[Robot episode records]
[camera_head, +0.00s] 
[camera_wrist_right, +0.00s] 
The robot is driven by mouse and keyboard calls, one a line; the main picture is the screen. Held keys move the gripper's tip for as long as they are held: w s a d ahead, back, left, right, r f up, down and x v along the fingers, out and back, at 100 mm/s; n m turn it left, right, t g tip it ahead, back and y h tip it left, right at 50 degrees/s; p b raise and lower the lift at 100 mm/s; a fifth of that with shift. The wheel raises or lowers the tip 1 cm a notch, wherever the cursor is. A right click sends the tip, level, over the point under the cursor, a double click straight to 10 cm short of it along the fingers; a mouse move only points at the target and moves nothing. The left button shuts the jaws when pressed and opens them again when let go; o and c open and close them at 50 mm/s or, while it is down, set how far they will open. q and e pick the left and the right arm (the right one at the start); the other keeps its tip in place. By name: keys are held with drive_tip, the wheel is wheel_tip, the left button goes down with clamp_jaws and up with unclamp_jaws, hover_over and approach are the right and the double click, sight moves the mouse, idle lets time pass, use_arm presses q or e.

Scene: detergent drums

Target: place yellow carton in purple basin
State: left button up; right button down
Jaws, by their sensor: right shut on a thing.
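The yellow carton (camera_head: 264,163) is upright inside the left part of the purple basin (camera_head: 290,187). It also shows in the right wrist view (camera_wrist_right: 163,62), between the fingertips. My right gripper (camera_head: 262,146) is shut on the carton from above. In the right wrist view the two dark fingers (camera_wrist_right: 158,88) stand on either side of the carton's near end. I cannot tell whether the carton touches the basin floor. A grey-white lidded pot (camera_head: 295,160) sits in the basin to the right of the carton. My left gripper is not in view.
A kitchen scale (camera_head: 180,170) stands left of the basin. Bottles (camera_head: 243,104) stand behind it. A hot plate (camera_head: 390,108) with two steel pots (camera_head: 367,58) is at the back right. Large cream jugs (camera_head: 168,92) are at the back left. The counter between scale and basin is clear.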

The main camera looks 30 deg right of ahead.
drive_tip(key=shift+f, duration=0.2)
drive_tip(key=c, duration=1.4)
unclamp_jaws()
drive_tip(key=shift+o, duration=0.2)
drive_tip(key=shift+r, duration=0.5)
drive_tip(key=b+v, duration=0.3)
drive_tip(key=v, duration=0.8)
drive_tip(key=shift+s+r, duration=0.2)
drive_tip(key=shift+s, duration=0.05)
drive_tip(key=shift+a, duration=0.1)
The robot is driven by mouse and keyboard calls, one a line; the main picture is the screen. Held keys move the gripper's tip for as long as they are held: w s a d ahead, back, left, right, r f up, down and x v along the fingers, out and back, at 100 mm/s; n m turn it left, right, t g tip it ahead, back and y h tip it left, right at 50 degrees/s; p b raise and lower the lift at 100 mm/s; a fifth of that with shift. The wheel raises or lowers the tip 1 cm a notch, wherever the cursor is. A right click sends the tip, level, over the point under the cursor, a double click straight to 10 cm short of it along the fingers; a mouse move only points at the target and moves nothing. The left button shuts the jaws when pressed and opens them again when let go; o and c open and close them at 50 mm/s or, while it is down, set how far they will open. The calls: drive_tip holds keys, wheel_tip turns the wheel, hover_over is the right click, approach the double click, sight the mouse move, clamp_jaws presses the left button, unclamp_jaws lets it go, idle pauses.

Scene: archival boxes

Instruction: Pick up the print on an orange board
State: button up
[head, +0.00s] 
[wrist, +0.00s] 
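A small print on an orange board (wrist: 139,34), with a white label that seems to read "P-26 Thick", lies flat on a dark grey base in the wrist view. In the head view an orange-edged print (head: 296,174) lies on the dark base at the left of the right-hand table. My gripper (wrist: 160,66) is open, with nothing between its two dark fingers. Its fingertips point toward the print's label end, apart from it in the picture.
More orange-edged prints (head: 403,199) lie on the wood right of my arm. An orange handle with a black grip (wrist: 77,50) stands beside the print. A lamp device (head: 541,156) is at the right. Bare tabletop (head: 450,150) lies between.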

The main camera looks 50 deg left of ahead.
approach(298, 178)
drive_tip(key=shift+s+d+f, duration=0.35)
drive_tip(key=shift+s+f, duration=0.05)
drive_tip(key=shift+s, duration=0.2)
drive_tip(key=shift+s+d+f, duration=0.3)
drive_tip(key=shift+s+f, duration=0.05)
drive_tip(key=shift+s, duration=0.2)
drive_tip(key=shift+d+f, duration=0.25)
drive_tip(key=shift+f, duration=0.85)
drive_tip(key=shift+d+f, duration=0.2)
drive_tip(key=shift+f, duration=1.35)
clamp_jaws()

INSTRUCTIONS FOR THE TASK: The lines to extract from the data above begin with the line containing "Target: place yellow carton in purple basin" and end with the line containing "State: left button up; right button down". Extract them exactly, including both.

REPLY:
Target: place yellow carton in purple basin
State: left button up; right button down

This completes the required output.